Sir John H. Elliott and Fernando Negredo (eds.)
984 pages; flapped paperback; 17 x 22 cm
Spanish; jointly published with Marcial Pons; 2021
The international dimension of the Spanish Monarchy is key to understanding the complexity of the governance tasks faced by the Count-Duke of Olivares. This volume therefore sets out to complete the picture of his ministry provided by the first part of Memoriales y Cartas, which focuses solely on aspects of domestic policy. Through a detailed analysis of the letters exchanged by the valido and Philip IV’s brother Don Fernando de Austria, it offers a comprehensive survey not only of the man himself, Don Gaspar de Guzmán, and his relationship with the governor general of the Netherlands but also of developments in European politics at key moments in the Thirty Years’ War (1635−1641).
Professors John H. Elliott and Fernando Negredo del Cerro (with the collaboration of Alicia Esteban Estríngana and Manuel Amador González Fuertes) have compiled this extremely interesting correspondence – hitherto unpublished – accompanied by broad-ranging introductory essays in what is set to become a reference work in the study of Spain’s overseas influence in the seventeenth century.
Sir John H. Elliott (1930- 2022) was Regius Professor of Modern History at the University of Oxford. A historian of Spain, Europe, and the Americas in the Modern Age, he published many works including Imperial Spain (1963), The Revolt of the Catalans (1963), The Count-Duke of Olivares (1986), Empires of the Atlantic World (2006), and, more recently, History in the Making (2012). He received various prizes, among them the Prince of Asturias award for Social Sciences and the Balzan prize for History.
Fernando Negredo, a specialist in the reign of Philip IV, has lectured in Modern History at the Carlos III and Complutense universities in Madrid. He has published more than fifty studies related to this period in different languages, such as Los predicadores de Felipe IV (2006) and De copistas y censuras. Una versión íntegra del memorial de 1637 del Conde Duque de Olivares (2009). In 2013 he collaborated with John H. Elliott on the new edition of the first volume of the Memoriales y Cartas del Conde Duque de Olivares.

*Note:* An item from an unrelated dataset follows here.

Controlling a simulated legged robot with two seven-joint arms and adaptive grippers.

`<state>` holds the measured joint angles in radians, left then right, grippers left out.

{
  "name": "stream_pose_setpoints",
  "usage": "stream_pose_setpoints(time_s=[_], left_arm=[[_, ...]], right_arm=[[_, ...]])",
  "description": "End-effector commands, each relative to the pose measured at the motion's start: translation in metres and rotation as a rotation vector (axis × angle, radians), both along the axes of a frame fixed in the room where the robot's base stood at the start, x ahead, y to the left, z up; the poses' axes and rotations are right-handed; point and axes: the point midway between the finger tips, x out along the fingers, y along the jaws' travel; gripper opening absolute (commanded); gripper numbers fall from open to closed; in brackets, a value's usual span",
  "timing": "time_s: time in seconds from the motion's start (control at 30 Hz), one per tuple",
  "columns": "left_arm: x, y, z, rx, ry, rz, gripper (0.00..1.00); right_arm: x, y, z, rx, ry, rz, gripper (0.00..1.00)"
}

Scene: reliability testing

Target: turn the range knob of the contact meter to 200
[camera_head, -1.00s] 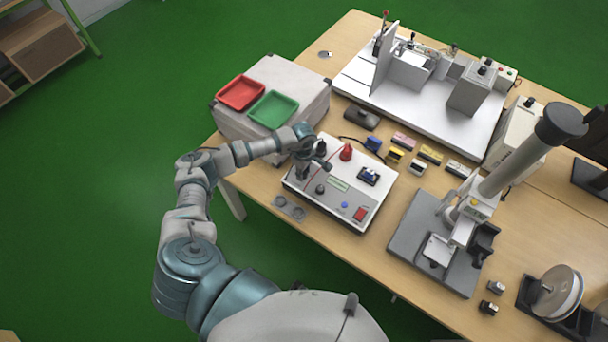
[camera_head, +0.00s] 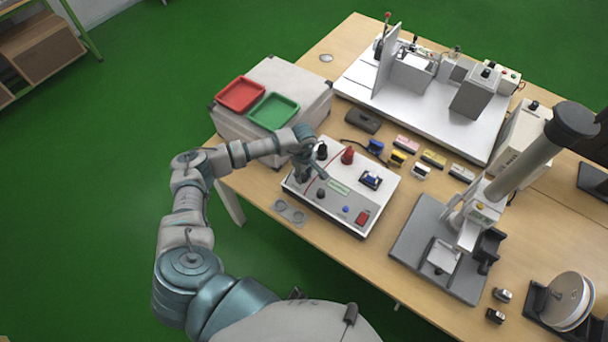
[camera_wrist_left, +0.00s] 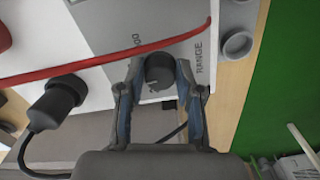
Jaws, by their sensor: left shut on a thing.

Alicia Esteban Estríngana lectures in Modern History at the Universidad de Alcalá. She is the author of Madrid y Bruselas. Relaciones de gobierno en la etapa postarchiducal (1621−1634) (2005) and has recently published ‘¿Renunciar a Flandes? La disyuntiva de separar o conservar los Países Bajos durante la primera mitad del reinado de Felipe II, 1555/6-1579’ (2018); ‘Dar ley a los otros y emanciparse de ella. Balance de hegemonía en las dos guerras de Flandes, 1635-1646’ (2019); and ‘Perderse en Flandes. Opciones y desafíos de la Monarquía de Felipe IV en tres años decisivos, 1621−1623’ (2020).
Manuel Amador González Fuertes, who holds a degree in Modern History from the Universidad Complutense in Madrid, teaches at a secondary school. His interest in the institutional history of Bourbon Spain has given rise to publications such as La organización institucional de la Cámara de Castilla en la época borbónica (1700−1834) (2002) and an edition of José Joaquín Colón de Larreátegui’s España vindicada, (2011). He has carried out transcription work for a variety of projects, including the inventories of the imperial family of Charles V (2010) and the edition of Sancho Busto de Villegas’s Nobiliario (2014).